My approach to filmmaking, whether I have shot the film or taken footage from another film is not different. All footage is found footage for a film editor, if the editor has not made the film. My technique is no different despite having shot the film myself or not. The editor's role is to work with given images, put them together and, perhaps, make them do things that were never there in the original intent. There are many examples of how footage can be made to appear quite different by changing the context.
I disagree with the tendency to make "found footage" a category, rather than a description. And possibly montage comes closer than collage, because collage, as I understand it, is a French word that deals with the placing of separate layers of paper on a flat surface. Assemblage is a French word, but it is also an English word. But it's such an all inclusive term that it has virtually no definition whatsoever. I don't think we should be talking about collage when we speak of film. We should be talking about montage.
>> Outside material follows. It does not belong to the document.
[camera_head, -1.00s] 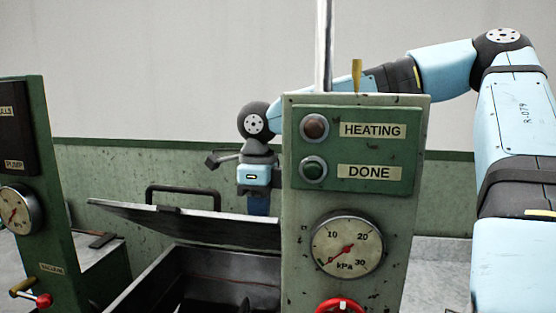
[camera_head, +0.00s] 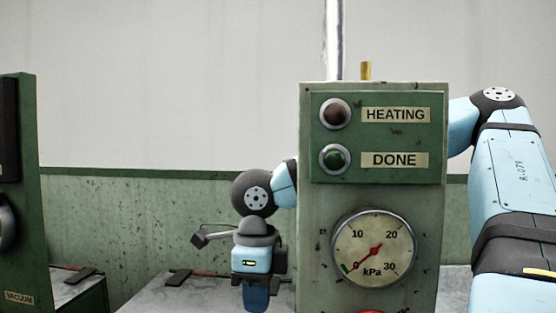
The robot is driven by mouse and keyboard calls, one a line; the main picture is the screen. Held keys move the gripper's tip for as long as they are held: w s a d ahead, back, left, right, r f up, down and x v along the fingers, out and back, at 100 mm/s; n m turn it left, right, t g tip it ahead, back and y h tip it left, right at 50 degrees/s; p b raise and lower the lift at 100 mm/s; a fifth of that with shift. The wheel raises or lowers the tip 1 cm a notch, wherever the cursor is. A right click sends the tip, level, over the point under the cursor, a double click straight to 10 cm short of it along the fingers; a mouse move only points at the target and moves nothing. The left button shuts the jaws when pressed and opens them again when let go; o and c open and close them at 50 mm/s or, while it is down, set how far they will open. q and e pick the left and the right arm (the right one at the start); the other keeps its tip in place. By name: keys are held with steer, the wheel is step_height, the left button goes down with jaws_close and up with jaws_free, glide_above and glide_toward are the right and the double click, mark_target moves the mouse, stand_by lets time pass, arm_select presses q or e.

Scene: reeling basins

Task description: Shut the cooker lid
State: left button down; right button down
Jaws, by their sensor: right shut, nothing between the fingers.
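The flat grey metal top of the cooker (camera_head: 205,291) shows at the bottom of the head view, left of the control post, with a dark hinge piece at its back edge. It looks level, like a lowered lid, and no raised lid plate stands above it. Its front part and the handle are below the frame. My right gripper (camera_head: 257,300) points down over this top, with its fingers shut and nothing in them. Whether the tips touch the metal cannot be told. My left gripper is not in view.
The green control post (camera_head: 320,235) with the HEATING and DONE lamps and a kPa gauge (camera_head: 374,247) stands in front of my right arm and hides part of it. Another green post (camera_head: 22,200) stands at the left. A green wall panel (camera_head: 150,215) runs behind.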

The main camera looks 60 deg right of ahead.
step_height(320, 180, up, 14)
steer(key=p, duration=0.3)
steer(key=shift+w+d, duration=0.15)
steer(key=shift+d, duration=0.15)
My films are the "real world." It's not a fantasy. It is not a found object. This is the stuff that I see as the phenomena around me. At least that is what I call the "real world." We have "reality shows" presented to us regularly. The most prevalent is the five minute "reality show" — the five minute news. If you listen to a news program on the radio it may report ten events in a row. It's no dIfferent than A MOVIE. Something absurd next to a catastrophe next to a speculation next to a kind of instruction of how you're supposed to think about some political or social thing. You know: "President Bush had lunch with his wife and went to Kennibunkport, Maine, today. Fifty thousand people died in Bangladesh in a horrible disaster. Sony says they're going to produce a new three-dimensional hologram television set which will be released sometime in the 21st century." GaGa, GaGa. I mean this is comic book time.